(Robot trajectory data)

--- BEGIN ---

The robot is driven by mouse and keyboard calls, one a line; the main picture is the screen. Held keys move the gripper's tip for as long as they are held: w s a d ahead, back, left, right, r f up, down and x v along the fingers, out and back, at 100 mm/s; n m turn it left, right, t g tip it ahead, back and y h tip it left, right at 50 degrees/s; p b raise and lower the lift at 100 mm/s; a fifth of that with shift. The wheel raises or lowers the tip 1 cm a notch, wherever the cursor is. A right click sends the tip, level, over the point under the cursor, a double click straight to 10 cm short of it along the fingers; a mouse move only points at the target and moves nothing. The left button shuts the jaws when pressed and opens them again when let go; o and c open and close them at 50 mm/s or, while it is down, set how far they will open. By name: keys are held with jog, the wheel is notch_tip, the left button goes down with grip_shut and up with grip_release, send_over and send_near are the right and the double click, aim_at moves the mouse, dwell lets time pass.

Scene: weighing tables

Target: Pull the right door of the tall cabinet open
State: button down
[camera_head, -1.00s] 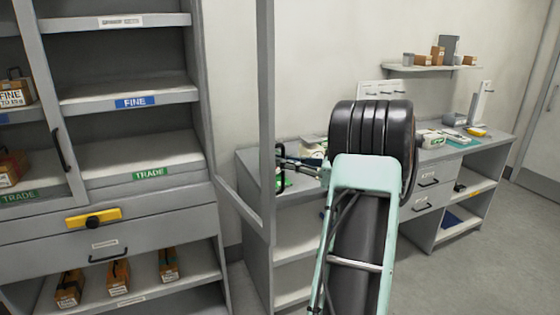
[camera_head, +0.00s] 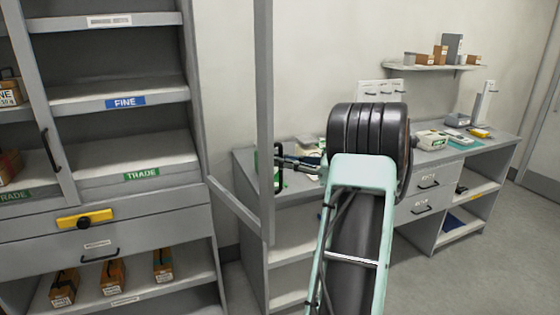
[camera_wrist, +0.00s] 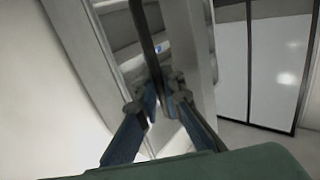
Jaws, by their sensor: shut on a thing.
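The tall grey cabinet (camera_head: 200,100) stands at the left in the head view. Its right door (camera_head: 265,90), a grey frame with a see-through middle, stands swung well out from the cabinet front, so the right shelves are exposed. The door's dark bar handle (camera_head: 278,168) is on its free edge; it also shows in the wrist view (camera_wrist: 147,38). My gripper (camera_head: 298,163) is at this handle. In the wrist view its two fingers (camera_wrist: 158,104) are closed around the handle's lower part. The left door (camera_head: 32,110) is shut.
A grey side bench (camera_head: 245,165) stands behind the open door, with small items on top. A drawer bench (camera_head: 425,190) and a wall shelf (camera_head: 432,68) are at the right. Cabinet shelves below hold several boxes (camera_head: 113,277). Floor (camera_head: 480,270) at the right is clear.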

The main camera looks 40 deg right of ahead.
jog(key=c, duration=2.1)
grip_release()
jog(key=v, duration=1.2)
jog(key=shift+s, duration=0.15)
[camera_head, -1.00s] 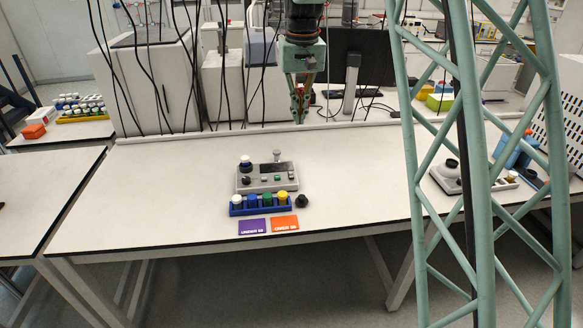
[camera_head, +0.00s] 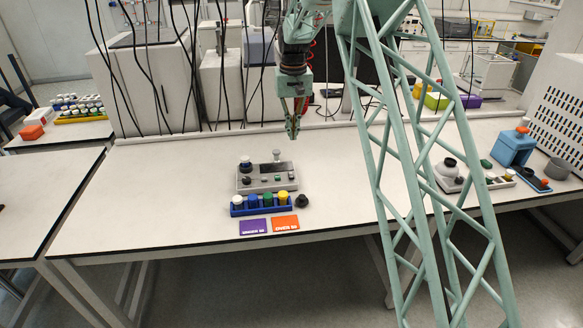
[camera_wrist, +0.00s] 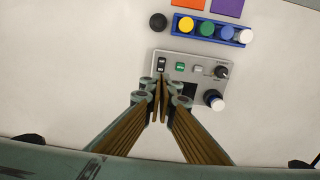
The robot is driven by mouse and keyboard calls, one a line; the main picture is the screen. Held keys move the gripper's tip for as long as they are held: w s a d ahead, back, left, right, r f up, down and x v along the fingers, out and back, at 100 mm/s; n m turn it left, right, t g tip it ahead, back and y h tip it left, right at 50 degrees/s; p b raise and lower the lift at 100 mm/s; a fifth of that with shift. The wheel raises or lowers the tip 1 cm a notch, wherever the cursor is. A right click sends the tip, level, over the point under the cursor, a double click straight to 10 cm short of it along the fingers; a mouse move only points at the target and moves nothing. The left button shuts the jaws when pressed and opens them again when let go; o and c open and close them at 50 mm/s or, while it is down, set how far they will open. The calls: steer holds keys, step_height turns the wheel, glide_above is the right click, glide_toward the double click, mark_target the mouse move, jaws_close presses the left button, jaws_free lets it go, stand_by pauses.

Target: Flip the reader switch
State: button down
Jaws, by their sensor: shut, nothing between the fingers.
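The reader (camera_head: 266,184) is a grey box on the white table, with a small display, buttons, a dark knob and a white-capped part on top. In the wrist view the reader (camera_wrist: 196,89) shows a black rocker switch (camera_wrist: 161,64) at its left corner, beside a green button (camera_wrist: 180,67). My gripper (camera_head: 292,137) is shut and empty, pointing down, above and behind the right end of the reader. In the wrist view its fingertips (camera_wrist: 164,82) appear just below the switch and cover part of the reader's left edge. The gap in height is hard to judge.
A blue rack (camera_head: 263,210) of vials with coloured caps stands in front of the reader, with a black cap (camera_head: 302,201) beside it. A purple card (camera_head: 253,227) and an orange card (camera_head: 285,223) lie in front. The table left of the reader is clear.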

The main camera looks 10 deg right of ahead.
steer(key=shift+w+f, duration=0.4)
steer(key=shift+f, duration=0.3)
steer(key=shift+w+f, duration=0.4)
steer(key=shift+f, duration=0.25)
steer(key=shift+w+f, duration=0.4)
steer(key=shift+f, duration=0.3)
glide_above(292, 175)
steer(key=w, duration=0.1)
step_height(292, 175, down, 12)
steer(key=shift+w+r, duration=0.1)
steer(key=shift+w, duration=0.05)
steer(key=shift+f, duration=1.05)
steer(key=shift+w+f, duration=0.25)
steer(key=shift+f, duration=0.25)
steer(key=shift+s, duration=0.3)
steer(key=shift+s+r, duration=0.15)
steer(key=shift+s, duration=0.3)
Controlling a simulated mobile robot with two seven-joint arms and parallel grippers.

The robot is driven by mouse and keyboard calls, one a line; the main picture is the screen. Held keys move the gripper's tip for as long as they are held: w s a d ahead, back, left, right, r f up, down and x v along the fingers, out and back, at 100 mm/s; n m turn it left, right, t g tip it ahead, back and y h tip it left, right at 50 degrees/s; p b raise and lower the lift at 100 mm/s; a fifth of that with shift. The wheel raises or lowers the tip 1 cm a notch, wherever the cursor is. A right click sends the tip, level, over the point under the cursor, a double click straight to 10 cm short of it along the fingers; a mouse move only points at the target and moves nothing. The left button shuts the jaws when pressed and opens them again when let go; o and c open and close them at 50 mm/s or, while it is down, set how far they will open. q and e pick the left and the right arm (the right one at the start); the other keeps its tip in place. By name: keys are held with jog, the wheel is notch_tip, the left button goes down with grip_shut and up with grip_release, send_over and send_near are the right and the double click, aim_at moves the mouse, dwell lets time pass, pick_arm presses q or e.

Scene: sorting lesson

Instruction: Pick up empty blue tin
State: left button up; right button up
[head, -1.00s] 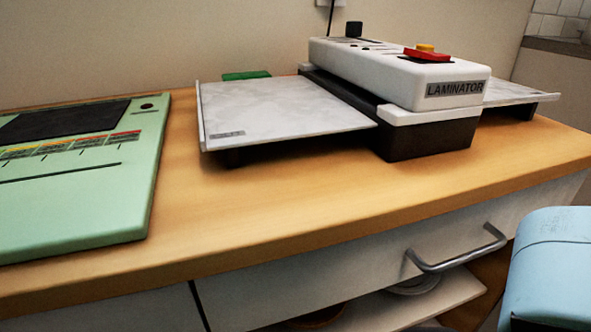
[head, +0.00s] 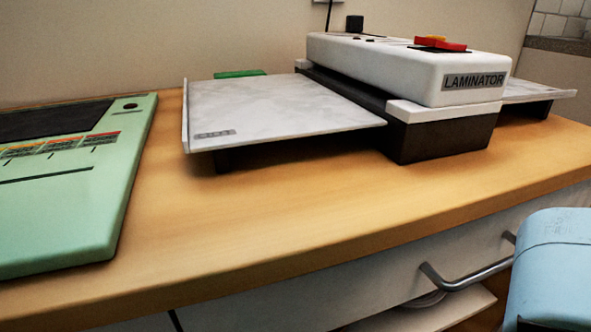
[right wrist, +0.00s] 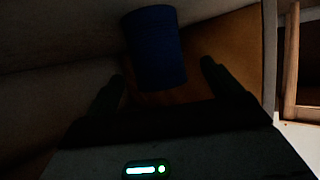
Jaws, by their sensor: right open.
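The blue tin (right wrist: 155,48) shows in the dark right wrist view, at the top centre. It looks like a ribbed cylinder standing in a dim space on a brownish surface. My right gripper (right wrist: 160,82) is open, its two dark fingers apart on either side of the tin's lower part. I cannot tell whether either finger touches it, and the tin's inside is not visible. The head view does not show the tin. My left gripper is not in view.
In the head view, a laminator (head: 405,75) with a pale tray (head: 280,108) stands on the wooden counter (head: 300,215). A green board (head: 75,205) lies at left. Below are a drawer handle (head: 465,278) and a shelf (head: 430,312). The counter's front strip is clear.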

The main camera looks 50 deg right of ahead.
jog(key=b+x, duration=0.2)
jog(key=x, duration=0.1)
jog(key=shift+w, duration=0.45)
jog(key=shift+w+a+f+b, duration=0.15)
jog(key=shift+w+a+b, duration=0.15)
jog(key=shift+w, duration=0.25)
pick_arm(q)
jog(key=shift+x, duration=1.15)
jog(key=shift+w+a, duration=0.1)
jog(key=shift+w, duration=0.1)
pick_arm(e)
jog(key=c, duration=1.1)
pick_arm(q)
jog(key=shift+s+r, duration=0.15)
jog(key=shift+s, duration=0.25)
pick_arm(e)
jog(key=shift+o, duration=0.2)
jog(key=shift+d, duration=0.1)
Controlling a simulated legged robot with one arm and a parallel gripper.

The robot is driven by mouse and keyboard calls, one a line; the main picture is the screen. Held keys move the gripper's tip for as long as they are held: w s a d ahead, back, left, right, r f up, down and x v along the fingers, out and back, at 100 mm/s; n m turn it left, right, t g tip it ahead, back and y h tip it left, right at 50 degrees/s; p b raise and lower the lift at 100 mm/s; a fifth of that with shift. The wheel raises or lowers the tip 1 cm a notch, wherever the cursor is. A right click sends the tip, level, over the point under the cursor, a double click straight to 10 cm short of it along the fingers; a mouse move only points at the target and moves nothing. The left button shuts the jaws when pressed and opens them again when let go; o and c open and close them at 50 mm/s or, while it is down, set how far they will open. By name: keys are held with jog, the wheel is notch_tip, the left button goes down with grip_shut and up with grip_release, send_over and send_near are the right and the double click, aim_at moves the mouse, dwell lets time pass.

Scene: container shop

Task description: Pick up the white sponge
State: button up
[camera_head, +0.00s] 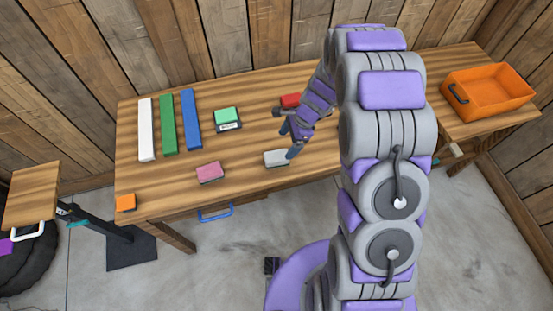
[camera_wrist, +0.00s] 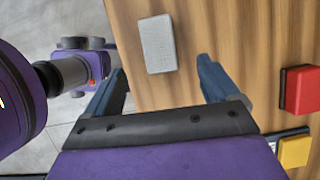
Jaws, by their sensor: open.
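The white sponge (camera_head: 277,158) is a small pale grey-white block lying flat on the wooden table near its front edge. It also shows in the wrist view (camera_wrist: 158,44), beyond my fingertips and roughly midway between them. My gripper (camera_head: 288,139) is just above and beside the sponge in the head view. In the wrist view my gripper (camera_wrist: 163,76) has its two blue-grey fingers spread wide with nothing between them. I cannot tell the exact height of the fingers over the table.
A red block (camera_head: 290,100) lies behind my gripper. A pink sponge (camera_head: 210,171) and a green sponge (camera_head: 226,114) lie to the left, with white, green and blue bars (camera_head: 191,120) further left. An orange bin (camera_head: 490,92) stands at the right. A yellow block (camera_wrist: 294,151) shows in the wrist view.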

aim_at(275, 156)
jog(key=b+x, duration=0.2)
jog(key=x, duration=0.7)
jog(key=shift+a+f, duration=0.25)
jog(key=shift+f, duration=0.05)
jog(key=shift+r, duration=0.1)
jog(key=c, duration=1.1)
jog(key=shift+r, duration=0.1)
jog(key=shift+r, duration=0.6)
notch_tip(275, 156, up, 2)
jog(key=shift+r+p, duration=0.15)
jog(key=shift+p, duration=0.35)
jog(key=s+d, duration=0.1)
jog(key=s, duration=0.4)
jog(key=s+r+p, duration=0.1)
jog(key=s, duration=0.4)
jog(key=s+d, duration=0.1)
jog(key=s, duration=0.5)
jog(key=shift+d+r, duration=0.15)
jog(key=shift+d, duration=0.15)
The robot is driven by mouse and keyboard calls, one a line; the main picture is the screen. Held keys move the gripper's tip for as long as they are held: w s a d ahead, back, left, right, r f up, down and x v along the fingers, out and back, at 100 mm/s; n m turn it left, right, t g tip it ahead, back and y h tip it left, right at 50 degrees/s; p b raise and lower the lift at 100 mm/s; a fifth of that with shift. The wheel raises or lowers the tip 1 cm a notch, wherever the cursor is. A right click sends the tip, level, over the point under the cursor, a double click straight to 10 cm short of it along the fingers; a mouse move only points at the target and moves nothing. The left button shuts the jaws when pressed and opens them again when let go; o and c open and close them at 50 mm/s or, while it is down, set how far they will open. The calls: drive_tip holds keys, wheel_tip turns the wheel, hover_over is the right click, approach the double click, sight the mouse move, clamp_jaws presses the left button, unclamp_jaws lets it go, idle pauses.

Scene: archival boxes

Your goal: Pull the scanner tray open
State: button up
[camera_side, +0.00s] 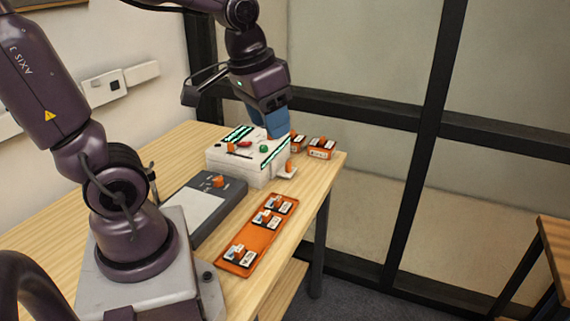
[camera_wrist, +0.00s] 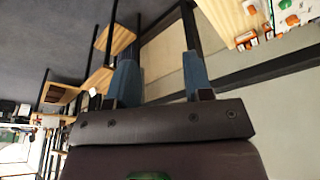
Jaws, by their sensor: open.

--- END ---

Exercise: Repeat exactly the stretch of lines that opens with the line containing "Instruction: Pick up empty blue tin" and closes with the line containing "Controlling a simulated legged". Leave the pictures out, and add nothing.

Answer for this exercise:
Instruction: Pick up empty blue tin
State: left button up; right button up
[head, -1.00s] 
[head, +0.00s] 
[right wrist, +0.00s] 
Jaws, by their sensor: right open.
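The blue tin (right wrist: 155,48) shows in the dark right wrist view, at the top centre. It looks like a ribbed cylinder standing in a dim space on a brownish surface. My right gripper (right wrist: 160,82) is open, its two dark fingers apart on either side of the tin's lower part. I cannot tell whether either finger touches it, and the tin's inside is not visible. The head view does not show the tin. My left gripper is not in view.
In the head view, a laminator (head: 405,75) with a pale tray (head: 280,108) stands on the wooden counter (head: 300,215). A green board (head: 75,205) lies at left. Below are a drawer handle (head: 465,278) and a shelf (head: 430,312). The counter's front strip is clear.

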The main camera looks 50 deg right of ahead.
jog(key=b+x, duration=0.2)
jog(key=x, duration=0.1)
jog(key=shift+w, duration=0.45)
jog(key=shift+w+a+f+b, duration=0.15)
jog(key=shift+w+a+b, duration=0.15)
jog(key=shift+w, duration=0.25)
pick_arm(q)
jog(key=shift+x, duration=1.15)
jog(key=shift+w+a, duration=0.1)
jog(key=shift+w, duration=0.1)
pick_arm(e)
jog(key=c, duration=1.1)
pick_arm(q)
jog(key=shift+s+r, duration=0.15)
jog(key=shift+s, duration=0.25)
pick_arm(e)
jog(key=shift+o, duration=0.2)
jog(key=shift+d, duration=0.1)
Controlling a simulated legged robot with one arm and a parallel gripper.

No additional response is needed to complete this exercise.